▸ **EXERCISE OBJECTIVE**:
Exactly repeat the material, dropping every picture from the copy.

::::::::::

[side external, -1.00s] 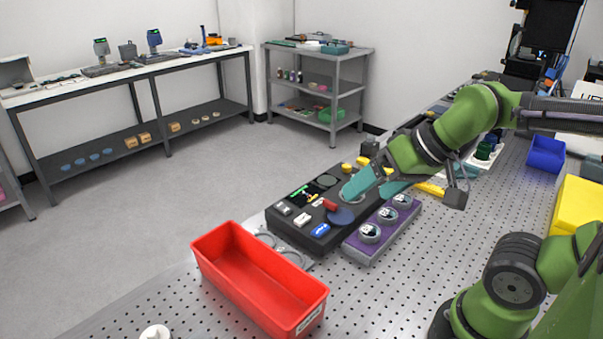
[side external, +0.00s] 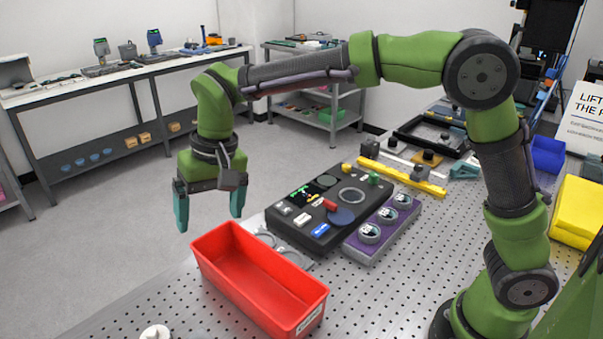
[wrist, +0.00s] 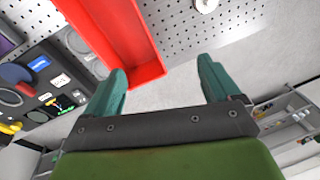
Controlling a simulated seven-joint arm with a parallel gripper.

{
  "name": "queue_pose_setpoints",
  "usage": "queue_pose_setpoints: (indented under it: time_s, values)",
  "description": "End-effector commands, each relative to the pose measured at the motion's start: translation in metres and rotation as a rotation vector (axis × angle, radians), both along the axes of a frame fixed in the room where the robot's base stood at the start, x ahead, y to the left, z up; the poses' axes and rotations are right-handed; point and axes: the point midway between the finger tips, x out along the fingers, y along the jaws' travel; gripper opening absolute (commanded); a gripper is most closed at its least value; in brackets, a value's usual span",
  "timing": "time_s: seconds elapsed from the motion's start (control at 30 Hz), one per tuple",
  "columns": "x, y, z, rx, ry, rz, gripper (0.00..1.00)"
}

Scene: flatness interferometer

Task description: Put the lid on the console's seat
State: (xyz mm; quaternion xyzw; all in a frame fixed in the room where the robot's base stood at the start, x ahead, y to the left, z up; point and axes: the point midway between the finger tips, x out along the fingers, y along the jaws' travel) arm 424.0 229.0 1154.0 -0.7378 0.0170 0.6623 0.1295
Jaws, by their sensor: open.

::::::::::

▸ **FULL RESPONSE**:
[side external, -1.00s] 
[side external, +0.00s] 
[wrist, +0.00s] 
Controlling a simulated seven-joint arm with a parallel gripper.

{
  "name": "queue_pose_setpoints",
  "usage": "queue_pose_setpoints: (indented under it: time_s, values)",
  "description": "End-effector commands, each relative to the pose measured at the motion's start: translation in metres and rotation as a rotation vector (axis × angle, radians), both along the axes of a frame fixed in the room where the robot's base stood at the start, x ahead, y to the left, z up; the poses' axes and rotations are right-handed; point and axes: the point midway between the finger tips, x out along the fingers, y along the jaws' travel; gripper opening absolute (commanded); a gripper is most closed at its least value; in brackets, a value's usual span",
  "timing": "time_s: seconds elapsed from the motion's start (control at 30 Hz), one per tuple",
  "columns": "x, y, z, rx, ry, rz, gripper (0.00..1.00)"
}

Scene: flatness interferometer

Task description: Put the lid on the console's seat
State: (xyz mm; quaternion xyzw; all in a frame fixed in the room where the robot's base stood at the start, x ahead, y to the left, z up; point and axes: the point midway between the finger tips, x out along the fingers, y along the jaws' travel) arm 424.0 229.0 1154.0 -0.7378 0.0170 0.6623 0.1295
Jaws, by their sensor: open.

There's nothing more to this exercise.